Change 478678 merged by jenkins-bot:
[mediawiki/extensions/Wikibase@master] Fix configuration of max string length

https://gerrit.wikimedia.org/r/478678

Change 478928 had a related patch set uploaded (by Lucas Werkmeister (WMDE); owner: Lucas Werkmeister (WMDE)):
[mediawiki/extensions/Wikibase@master] Add parameter type assertions to StringLengthValidator

https://gerrit.wikimedia.org/r/478928

Change 478928 merged by jenkins-bot:
[mediawiki/extensions/Wikibase@master] Add parameter type assertions to StringLengthValidator

https://gerrit.wikimedia.org/r/478928

Tested on the sandbox on wikidata.org. The expected behavior (error message) happens correctly for properties of datatype string. However, for external IDs and monolingual string, no error message shows up, the publish link is disabled.

Apparently, for external identifiers the “publish” link becomes disabled at a length of 4592 characters, and for monolingual text, at 4566 characters. (Tested with strings of x characters, generated via printf '%*s' 4566 | tr ' ' 'x' | xclip, and using the en language code for monolingual text.) With values between 1501 and ~4500 characters, you still get the server-side error on submission.
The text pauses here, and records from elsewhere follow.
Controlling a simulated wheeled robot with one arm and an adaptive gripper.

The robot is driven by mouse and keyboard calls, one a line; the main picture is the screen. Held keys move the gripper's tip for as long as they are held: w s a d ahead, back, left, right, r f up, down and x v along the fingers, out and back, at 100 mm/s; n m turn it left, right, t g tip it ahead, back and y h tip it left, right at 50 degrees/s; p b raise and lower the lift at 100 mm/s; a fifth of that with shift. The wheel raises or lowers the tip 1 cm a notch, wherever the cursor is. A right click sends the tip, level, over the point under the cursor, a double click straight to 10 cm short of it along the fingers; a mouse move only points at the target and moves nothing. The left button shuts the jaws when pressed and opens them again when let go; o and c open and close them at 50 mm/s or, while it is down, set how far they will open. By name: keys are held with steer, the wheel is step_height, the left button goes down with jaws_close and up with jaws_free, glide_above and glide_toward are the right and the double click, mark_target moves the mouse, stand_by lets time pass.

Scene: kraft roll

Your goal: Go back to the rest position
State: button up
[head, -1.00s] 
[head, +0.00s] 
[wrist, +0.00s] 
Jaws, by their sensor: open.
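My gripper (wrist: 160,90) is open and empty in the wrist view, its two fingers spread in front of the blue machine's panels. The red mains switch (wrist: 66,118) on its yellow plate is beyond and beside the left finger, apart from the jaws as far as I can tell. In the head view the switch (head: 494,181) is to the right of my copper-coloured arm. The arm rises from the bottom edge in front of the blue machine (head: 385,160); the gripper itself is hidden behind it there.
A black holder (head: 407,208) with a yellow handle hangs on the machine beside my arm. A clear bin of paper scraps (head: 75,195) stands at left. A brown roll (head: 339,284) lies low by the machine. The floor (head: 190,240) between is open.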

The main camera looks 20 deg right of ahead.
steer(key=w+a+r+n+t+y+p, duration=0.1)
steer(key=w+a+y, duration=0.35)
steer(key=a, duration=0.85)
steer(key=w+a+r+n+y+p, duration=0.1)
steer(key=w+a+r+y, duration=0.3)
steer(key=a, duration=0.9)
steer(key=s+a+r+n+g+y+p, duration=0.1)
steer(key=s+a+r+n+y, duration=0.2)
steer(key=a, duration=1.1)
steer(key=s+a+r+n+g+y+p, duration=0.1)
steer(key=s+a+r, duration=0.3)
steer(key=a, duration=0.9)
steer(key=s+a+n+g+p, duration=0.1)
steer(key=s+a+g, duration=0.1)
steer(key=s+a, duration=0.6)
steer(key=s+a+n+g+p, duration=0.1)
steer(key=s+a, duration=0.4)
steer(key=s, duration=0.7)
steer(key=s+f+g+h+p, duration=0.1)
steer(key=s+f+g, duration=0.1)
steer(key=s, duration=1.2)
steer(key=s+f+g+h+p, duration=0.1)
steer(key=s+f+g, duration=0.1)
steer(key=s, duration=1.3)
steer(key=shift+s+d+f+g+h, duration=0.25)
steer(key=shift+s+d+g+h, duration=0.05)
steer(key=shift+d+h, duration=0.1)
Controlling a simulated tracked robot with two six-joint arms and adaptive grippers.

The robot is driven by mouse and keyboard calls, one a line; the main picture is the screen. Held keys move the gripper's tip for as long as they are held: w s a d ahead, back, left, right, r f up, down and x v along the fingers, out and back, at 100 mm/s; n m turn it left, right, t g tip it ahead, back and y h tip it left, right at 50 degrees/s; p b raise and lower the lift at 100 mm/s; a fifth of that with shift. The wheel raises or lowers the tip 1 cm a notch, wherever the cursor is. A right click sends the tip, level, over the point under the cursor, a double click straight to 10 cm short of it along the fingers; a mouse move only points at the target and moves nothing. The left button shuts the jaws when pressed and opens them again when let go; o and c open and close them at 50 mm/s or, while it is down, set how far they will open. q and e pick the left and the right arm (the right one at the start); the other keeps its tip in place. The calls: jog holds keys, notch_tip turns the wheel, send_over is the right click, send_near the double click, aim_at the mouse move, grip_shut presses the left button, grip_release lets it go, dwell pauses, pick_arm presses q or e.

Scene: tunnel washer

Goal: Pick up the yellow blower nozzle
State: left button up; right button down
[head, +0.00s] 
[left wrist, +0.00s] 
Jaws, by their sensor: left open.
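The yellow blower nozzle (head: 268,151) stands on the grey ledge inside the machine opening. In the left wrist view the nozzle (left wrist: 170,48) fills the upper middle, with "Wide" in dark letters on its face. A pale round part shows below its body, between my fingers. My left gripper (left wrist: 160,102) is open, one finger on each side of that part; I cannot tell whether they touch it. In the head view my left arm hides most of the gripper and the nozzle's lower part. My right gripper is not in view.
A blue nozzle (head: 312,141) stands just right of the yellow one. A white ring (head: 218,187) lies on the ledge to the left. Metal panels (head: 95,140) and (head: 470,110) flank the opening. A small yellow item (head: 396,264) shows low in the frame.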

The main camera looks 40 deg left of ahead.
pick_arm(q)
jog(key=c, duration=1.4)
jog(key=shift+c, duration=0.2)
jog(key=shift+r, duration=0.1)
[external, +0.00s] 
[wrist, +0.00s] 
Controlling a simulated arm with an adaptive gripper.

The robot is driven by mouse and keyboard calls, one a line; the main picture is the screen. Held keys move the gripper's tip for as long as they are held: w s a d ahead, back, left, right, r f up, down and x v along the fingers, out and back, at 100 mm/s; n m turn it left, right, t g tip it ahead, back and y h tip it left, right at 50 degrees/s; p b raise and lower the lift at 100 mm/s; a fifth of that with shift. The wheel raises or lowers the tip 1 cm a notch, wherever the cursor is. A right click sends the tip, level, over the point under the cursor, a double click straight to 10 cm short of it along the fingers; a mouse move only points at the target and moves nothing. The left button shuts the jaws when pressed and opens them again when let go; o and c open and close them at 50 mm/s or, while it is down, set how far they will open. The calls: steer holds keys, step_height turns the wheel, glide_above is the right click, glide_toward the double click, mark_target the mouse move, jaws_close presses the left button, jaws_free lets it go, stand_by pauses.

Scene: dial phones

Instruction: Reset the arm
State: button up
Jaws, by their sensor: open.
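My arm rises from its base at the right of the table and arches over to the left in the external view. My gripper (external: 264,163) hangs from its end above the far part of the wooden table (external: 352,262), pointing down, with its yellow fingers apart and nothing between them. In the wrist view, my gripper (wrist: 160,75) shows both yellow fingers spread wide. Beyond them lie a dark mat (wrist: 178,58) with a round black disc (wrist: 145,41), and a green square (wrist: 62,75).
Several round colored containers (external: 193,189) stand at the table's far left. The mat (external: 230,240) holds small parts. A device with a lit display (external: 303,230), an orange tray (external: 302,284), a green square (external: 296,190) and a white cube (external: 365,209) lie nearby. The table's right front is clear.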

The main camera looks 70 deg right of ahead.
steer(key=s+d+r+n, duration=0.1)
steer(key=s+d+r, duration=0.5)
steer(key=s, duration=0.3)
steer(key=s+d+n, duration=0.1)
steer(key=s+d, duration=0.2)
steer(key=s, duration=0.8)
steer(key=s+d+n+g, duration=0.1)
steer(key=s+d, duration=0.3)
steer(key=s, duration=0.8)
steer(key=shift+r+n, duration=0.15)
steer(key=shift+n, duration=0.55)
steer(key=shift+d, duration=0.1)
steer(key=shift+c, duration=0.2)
I notice that the difference between 4566 and 4592 characters is exactly the same (26 characters) as the length of {"language":"en","value":}, the overhead of monolingual text values compared to plain string values. But that doesn’t explain why this apparent limit on data value length doesn’t seem to affect string-type properties.

I just looked at this and as the limits work and the acceptance criteria have been met I am going to close the ticket.
I'll open another one about the consistency in the UI for these different cases.